(What you are asked to do)
Identify each line below containing the string "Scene" and copy it.

(Manipulation episode records)
==========

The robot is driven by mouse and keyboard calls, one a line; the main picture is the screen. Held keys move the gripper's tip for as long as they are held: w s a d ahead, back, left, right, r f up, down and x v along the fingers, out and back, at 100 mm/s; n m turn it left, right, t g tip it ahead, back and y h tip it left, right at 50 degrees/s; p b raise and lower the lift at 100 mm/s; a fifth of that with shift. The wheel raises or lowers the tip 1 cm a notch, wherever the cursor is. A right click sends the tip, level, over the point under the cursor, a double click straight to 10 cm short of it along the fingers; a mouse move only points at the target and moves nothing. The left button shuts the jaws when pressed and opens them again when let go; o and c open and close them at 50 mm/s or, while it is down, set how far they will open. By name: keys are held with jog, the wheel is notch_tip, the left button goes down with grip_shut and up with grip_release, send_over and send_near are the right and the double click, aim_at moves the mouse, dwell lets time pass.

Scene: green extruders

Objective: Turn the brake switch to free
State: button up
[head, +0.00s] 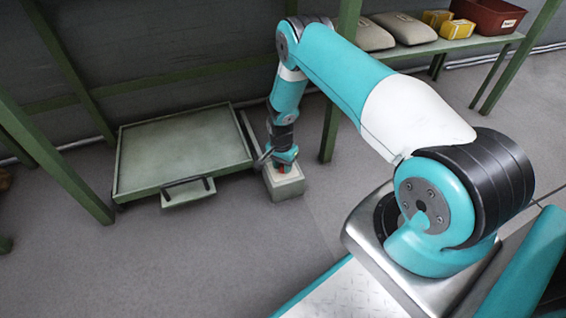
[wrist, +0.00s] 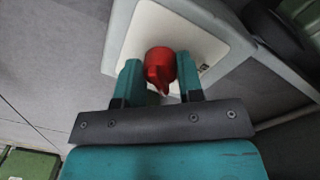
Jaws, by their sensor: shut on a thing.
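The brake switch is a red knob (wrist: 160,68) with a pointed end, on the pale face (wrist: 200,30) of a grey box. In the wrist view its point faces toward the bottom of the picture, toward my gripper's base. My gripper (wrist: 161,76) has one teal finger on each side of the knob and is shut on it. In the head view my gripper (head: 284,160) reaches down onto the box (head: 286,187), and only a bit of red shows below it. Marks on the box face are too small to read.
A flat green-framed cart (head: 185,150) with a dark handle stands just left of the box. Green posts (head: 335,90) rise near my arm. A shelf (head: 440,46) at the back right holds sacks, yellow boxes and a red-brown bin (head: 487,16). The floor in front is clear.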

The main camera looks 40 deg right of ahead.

==========

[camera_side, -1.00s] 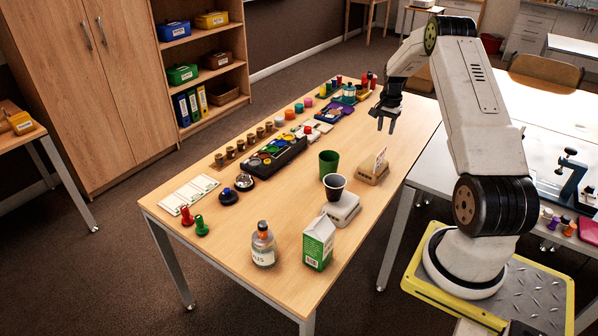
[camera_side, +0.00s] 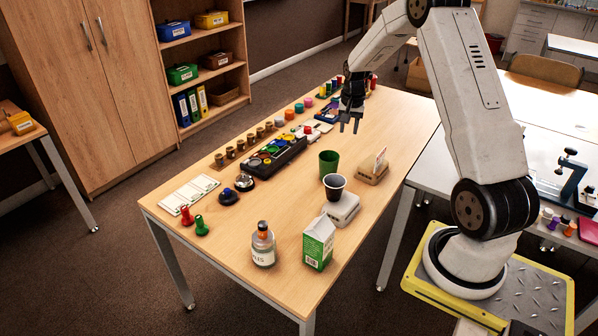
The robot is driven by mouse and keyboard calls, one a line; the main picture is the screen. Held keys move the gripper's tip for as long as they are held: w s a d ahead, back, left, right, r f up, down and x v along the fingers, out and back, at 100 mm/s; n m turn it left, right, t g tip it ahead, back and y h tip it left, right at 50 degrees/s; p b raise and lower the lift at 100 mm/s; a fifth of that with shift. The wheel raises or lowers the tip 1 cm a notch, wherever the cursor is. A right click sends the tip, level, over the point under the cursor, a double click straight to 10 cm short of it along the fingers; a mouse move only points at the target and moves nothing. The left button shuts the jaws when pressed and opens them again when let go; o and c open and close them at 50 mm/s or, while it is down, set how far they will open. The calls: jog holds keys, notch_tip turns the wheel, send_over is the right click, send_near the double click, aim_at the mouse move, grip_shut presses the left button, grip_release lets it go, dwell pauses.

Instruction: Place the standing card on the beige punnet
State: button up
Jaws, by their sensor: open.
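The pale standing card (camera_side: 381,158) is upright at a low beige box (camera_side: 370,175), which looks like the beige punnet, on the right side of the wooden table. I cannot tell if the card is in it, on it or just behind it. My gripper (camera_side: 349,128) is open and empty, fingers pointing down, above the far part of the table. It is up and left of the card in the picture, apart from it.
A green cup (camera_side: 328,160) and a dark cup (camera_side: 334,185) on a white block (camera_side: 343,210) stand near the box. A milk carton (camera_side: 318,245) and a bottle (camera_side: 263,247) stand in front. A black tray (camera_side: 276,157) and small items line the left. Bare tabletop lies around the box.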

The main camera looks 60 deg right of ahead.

==========

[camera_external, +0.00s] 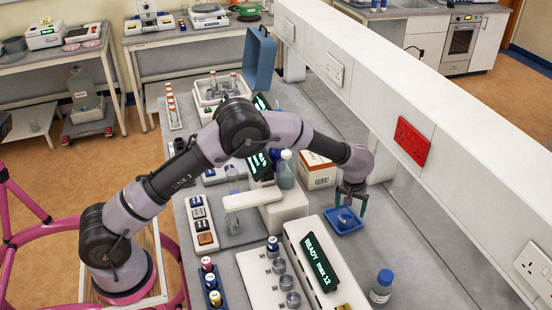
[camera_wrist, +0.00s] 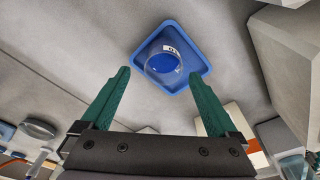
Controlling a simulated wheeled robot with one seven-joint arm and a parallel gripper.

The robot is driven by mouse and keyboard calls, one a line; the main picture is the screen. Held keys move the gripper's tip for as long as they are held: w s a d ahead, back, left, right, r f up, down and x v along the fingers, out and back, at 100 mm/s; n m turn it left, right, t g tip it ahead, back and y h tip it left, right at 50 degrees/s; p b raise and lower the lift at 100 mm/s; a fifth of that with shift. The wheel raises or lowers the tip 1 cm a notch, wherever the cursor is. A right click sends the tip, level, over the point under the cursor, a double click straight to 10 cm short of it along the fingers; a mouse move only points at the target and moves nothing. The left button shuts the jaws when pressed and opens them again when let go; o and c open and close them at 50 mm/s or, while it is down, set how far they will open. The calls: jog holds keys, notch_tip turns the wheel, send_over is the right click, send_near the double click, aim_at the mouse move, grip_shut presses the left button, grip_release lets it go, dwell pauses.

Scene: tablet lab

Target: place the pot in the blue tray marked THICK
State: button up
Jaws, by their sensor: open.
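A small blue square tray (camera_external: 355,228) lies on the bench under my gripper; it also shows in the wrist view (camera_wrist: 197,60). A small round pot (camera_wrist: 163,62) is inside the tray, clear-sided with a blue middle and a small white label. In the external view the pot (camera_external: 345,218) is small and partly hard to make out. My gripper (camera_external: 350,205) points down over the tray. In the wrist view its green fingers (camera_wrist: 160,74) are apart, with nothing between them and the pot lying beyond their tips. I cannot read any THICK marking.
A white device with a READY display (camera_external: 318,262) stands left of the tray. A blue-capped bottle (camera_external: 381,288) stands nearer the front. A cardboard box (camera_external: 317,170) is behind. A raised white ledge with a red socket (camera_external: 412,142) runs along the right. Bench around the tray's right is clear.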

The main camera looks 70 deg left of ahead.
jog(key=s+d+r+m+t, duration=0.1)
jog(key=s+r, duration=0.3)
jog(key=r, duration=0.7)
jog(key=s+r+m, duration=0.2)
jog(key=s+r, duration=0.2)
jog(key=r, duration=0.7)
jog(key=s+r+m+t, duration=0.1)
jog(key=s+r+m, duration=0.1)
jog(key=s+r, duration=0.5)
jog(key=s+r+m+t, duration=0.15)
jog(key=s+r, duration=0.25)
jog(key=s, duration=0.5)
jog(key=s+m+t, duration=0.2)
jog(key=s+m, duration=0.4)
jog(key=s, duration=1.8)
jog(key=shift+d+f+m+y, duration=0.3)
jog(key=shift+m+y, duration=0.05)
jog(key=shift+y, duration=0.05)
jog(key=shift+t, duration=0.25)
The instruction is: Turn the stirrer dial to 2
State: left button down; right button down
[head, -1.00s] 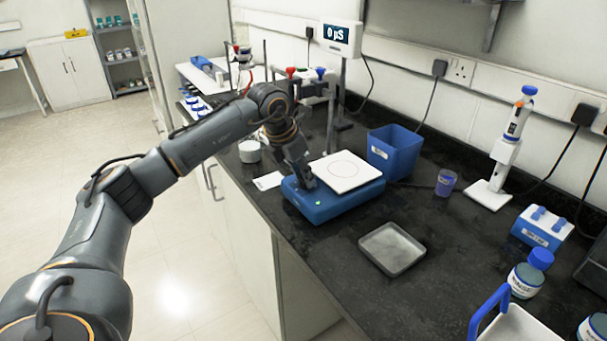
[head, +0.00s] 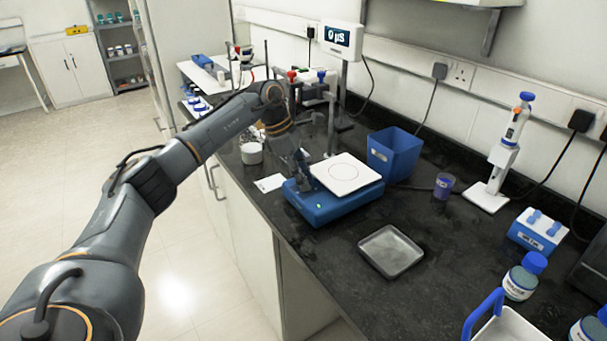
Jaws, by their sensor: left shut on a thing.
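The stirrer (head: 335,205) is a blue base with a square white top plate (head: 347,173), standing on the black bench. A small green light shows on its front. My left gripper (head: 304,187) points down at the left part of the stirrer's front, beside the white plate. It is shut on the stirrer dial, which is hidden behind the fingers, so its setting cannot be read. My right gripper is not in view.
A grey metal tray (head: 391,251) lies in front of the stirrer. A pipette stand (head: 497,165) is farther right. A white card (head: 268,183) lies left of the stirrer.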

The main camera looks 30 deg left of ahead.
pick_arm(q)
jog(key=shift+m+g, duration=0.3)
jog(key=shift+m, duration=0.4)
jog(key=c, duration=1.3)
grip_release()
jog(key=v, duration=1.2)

==========

(Exercise answer)
Scene: green extruders
Scene: tablet lab

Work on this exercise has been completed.